[CML 060740] 講釈師たねが「島抜け」漂流は破嵐万丈...吉村昭

大山千恵子 chieko.oyama @ gmail.com
2021年 1月 25日 (月) 22:24:53 JST


*「島抜け」* 吉村昭 新潮文庫 <https://www.shinchosha.co.jp/book/111744/>

江戸時代。種子島 <https://ja.wikipedia.org/wiki/%E7%A8%AE%E5%AD%90%E5%B3%B6>
は鉄砲のほうじゃなくて、はるか彼方の流刑地の意味。弾圧された講釈師(今でいうと松元ヒロ)が島流し終身刑になっちゃったんだよねえ。

そこから脱出。小舟に載ったまま漂流して中国まで辿りつく。

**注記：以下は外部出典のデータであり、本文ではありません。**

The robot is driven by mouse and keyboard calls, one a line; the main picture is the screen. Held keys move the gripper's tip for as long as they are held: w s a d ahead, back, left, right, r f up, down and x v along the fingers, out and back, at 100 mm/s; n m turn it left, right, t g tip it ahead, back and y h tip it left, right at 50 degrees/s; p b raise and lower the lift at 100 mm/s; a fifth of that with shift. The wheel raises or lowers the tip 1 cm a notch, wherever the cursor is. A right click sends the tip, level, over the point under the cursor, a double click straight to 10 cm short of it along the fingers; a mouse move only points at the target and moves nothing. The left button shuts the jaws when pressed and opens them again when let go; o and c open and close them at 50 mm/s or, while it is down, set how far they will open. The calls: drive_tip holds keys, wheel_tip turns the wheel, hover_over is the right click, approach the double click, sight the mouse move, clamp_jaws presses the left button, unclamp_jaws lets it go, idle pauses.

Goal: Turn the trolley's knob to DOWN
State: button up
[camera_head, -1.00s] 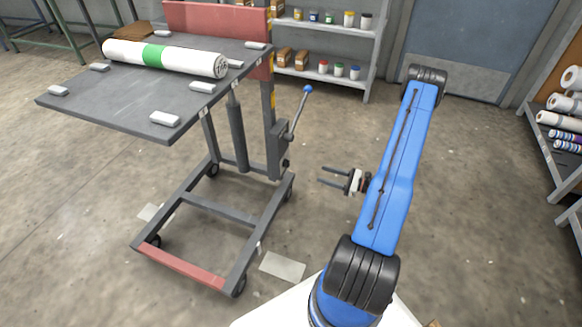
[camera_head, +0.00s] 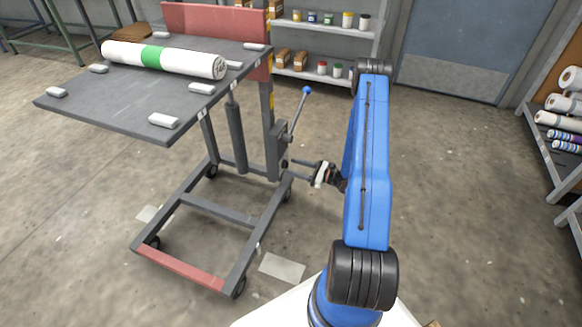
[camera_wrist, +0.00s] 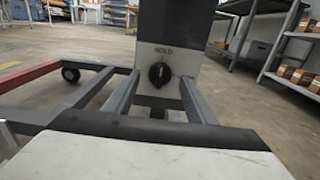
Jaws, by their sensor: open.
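The trolley (camera_head: 195,268) has a grey tabletop (camera_head: 120,90) on a low wheeled frame. Its black knob (camera_wrist: 159,74) sits on a pale plate low on the column in the wrist view, under the label HOLD (camera_wrist: 164,51). The knob's grip looks upright, towards HOLD; no DOWN label is readable. In the head view the knob (camera_head: 284,163) is a small dark spot at the column's foot. My gripper (camera_head: 293,170) is open and empty, its fingers pointing left at the knob. In the wrist view the fingers reach towards either side of it; contact cannot be told.
A white roll (camera_head: 190,60) with a green band lies on the tabletop among several pale blocks. A blue-knobbed lever (camera_head: 298,112) rises above the knob. Shelves with jars and boxes (camera_head: 312,73) stand behind, and a roll rack (camera_head: 560,150) at right. The floor right of my arm is clear.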

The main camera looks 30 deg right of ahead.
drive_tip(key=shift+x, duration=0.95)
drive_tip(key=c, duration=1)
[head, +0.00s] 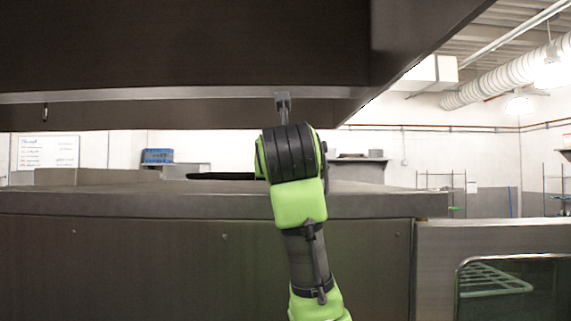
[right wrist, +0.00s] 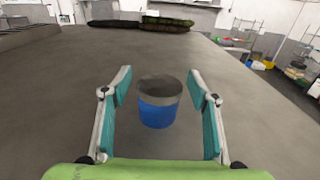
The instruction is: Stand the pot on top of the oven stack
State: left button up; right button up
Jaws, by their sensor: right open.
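The pot (right wrist: 159,112), blue below with a grey upper band, stands upright in the right wrist view. It appears to rest on a wide grey top (right wrist: 75,85), which looks like the top of the oven stack. My right gripper (right wrist: 160,80) is open, with its fingers on either side of the pot and visible gaps to both. In the head view the flat grey top (head: 110,188) lies above a dark steel front. My right arm reaches over it and hides its gripper and the pot there. My left gripper is not in view.
A dark hood (head: 190,45) hangs low above the top, close over my arm. A dark flat item (head: 222,176) lies on the top, left of my wrist. A lower unit with a glass door (head: 510,290) stands at the right. The top around the pot is clear.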

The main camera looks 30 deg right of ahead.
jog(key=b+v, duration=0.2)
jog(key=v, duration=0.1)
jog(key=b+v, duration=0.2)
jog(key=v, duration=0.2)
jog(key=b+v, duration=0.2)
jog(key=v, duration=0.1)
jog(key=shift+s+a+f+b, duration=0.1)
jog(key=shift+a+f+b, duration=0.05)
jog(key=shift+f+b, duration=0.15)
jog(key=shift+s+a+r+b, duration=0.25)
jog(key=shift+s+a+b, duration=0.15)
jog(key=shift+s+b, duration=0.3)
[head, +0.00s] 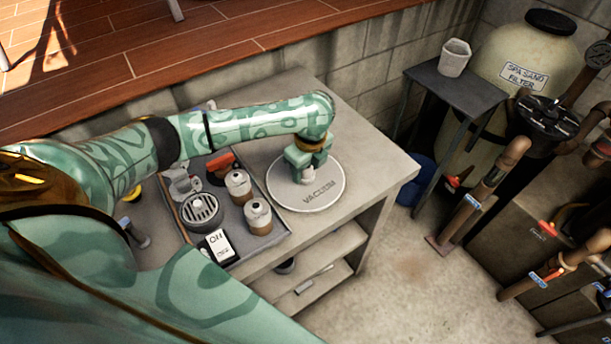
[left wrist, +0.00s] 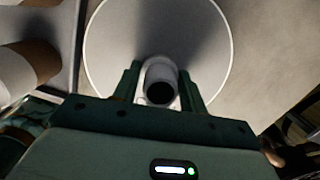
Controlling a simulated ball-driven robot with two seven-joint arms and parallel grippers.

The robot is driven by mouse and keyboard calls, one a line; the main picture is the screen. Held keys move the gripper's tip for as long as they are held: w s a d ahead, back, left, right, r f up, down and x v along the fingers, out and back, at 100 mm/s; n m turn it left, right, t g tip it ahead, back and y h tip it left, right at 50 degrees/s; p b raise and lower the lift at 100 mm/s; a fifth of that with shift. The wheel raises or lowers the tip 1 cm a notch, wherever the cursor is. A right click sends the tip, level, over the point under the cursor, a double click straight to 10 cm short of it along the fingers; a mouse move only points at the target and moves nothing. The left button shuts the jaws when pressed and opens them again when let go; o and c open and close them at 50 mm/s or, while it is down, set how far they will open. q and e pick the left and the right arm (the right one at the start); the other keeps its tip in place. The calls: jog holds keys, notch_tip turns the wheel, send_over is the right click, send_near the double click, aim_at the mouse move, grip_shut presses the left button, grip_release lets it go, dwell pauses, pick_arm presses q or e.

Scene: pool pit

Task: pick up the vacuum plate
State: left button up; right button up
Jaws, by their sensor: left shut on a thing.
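The vacuum plate (head: 321,193) is a round grey disc with a pale rim and the word VACUUM on it. It lies on the concrete bench top, right of a grey tray. My left gripper (head: 304,172) is over the plate and shut on the short pipe stub at its middle. In the left wrist view the plate (left wrist: 110,45) fills the upper middle, and the two green fingers of my left gripper (left wrist: 160,88) stand on either side of the pale, open-ended stub. I cannot see my right gripper.
The grey tray (head: 283,237) beside the plate holds brown-and-white bottles (head: 258,217), a round grey strainer (head: 201,212) and an ON sign (head: 217,246). The bench's right end (head: 385,170) is bare. A dark side table (head: 455,87) with a white cup stands beyond, near pipes.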

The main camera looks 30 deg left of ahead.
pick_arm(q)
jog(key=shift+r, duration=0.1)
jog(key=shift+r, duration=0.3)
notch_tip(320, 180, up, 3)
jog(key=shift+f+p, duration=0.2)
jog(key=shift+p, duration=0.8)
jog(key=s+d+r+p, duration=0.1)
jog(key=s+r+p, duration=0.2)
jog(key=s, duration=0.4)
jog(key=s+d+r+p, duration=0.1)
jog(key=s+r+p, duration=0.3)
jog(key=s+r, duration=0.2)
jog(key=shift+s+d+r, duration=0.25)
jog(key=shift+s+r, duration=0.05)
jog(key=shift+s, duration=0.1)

そして日本に戻りと、実際のことから丹念な取材のうえ小説にしたてたもの。執念の作。

著者のは「破獄」そして「長英逃亡」などなど脱獄ものが生々しいが、これもまた意味深い。職人肌の作家の乾坤一擲またひとつ。

*「欠けた椀」*は農民の貧困まざまざと。この時期に読むと、せつせつと身に沁みる。

*「梅の刺青」*
では150年前の解剖史。明治政府と医師たち。貧乏な梅毒の遊女が第一号。その後は死刑にした囚人を解剖する。引き取り手のないひと2ケ月で33人とか。露骨だなあ。